A vida restrita de Queiroz pode estar chegando ao fim, porque a tendência é de que no próximo julgamento o STJ decida a favor dele e dos outros acusados, já que quase todas as provas foram obtidas a partir da quebra de sigilo, mesmo aquelas derivadas de busca e apreensão, perícias em celulares e interrogatórios. Deve prevalecer a tese dos “frutos da árvore envenenada”, uma teoria originária do direito americano segundo a qual todas as provas decorrentes de algo ilícito são contaminadas por esse vício. A defesa da quebra ilegal de sigilo foi feita pelo ministro João Otávio de Noronha, que é próximo ao presidente Bolsonaro e deu a liminar que mandou Queiroz e a mulher para casa (a liminar foi cassada pelo relator, Felix Fischer, e restabelecida por Gilmar Mendes). Resta ao MP refazer todo o trabalho, pedindo novamente as quebras contestadas e, a partir daí, oferecer uma nova denúncia ao Órgão Especial do TJRJ, que ainda não analisou a primeira acusação, que tem cerca de 300 páginas — Queiroz e Flávio foram denunciados por peculato, lavagem de dinheiro e organização criminosa.

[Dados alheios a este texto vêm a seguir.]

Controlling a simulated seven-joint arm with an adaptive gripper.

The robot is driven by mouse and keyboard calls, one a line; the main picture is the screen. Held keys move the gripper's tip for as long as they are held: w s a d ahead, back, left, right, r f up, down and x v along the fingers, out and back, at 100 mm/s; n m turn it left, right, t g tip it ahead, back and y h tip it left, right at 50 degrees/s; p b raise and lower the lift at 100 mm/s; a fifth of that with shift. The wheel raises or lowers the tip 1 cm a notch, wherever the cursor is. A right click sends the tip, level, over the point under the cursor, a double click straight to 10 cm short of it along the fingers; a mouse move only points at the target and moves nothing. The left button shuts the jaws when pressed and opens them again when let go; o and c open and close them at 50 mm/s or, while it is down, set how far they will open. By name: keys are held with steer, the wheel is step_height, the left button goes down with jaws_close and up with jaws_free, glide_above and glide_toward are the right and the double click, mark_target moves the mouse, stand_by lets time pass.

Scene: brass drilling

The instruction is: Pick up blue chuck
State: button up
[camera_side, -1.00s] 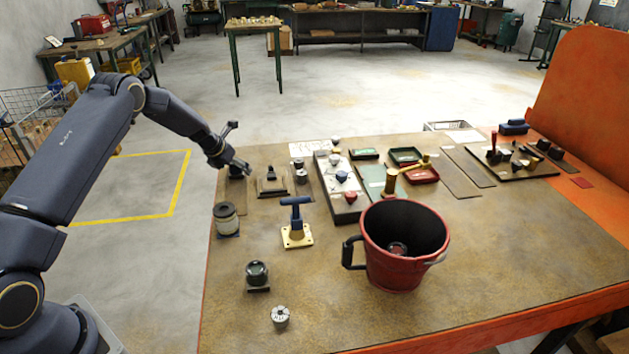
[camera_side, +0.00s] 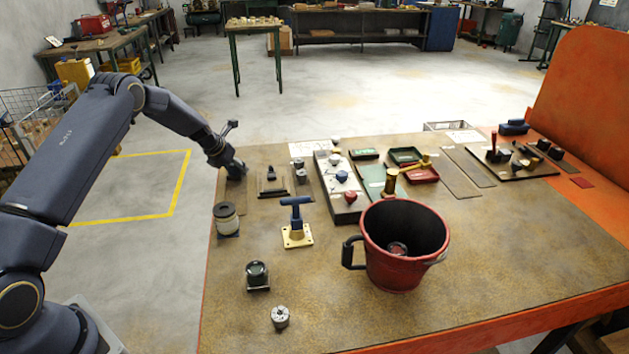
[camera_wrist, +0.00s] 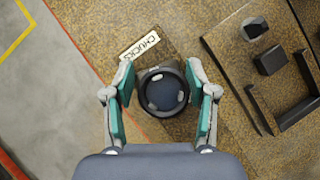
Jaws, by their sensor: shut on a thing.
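The blue chuck (camera_wrist: 161,90) is a round dark body with a dull blue face, upright in the wrist view beside a label reading "CHUCKS" (camera_wrist: 140,46). My gripper (camera_wrist: 162,92) points down over it, and its two teal-padded fingers are shut on the chuck from the left and right. In the side view my gripper (camera_side: 237,174) is low at the far left corner of the bench (camera_side: 330,300). There the chuck is mostly hidden by the gripper, and I cannot tell whether it touches the surface below.
A brown plate with a dark frame (camera_wrist: 285,110) lies close to the right of the gripper. In the side view, a cream-and-black jar (camera_side: 226,218), a blue-handled tool (camera_side: 297,220) and a red bucket (camera_side: 392,262) stand nearer the front. The bench's left edge is close.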

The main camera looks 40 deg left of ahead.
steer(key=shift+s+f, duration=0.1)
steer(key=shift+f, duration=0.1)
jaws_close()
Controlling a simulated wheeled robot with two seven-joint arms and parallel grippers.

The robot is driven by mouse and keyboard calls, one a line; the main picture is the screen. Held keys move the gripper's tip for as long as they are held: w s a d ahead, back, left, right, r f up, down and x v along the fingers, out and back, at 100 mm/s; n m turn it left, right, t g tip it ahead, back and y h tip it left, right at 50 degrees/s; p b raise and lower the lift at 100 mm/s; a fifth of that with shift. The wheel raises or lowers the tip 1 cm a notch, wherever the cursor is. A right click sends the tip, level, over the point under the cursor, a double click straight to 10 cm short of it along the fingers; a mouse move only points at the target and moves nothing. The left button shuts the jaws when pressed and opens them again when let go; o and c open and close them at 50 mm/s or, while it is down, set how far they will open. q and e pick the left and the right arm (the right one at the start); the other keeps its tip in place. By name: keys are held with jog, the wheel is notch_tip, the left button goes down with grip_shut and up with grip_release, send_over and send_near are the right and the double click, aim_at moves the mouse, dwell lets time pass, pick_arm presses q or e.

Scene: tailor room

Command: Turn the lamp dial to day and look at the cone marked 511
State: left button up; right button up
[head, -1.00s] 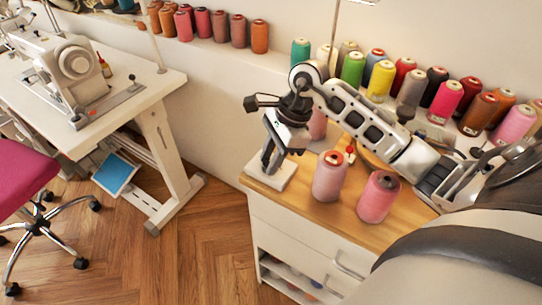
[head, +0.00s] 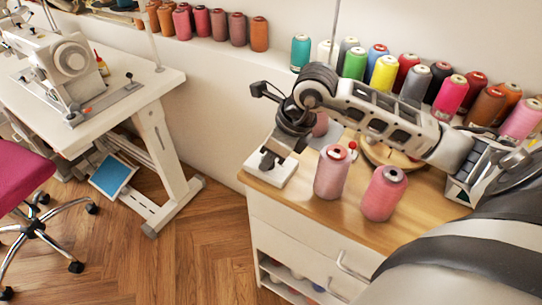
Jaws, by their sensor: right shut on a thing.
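My right gripper (head: 268,160) is over a small white base (head: 270,174) at the left end of the wooden cabinet top. It is shut on a part there, apparently the lamp dial, which my fingers mostly hide. Two pink thread cones stand upright in front of my arm: a paler, mauve-pink one (head: 331,174) and a stronger pink one (head: 383,195). A third pinkish cone (head: 320,125) is partly hidden behind my arm. I cannot read the number 511 on any cone. My left gripper is not in view.
A shelf behind holds a row of coloured cones, including a green one (head: 354,64) and a yellow one (head: 382,74). A red-topped pin (head: 352,147) stands near the round wooden piece (head: 390,156). A sewing machine (head: 70,65) and magenta chair (head: 22,180) are at left.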

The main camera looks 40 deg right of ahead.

Desde o início do mandato, o caso atormenta e tira do sério o presidente Bolsonaro. No último dia 24, quando visitava o Acre, ele terminou abruptamente uma coletiva ao ser questionado por um repórter sobre o que achava da última decisão do STJ. “Acabou a entrevista aí”, disse. Um novo desconforto surgiu com a recente divulgação do negócio imobiliário do primogênito. Incomodada com a repercussão, uma ala do governo pressionou o presidente para que desse uma repreensão pública em Flávio, o que não ocorreu. A torcida agora é para o caso não ganhar uma dimensão maior, a ponto de prejudicar o humor dos magistrados que voltarão a discutir o caso da rachadinha. Se não acontecer uma reviravolta, o mais provável é que Bolsonaro finalmente consiga dormir aliviado, enquanto o Zero Um curte o novo endereço e Queiroz vai finalmente pôr os pés para fora do seu prédio na Taquara.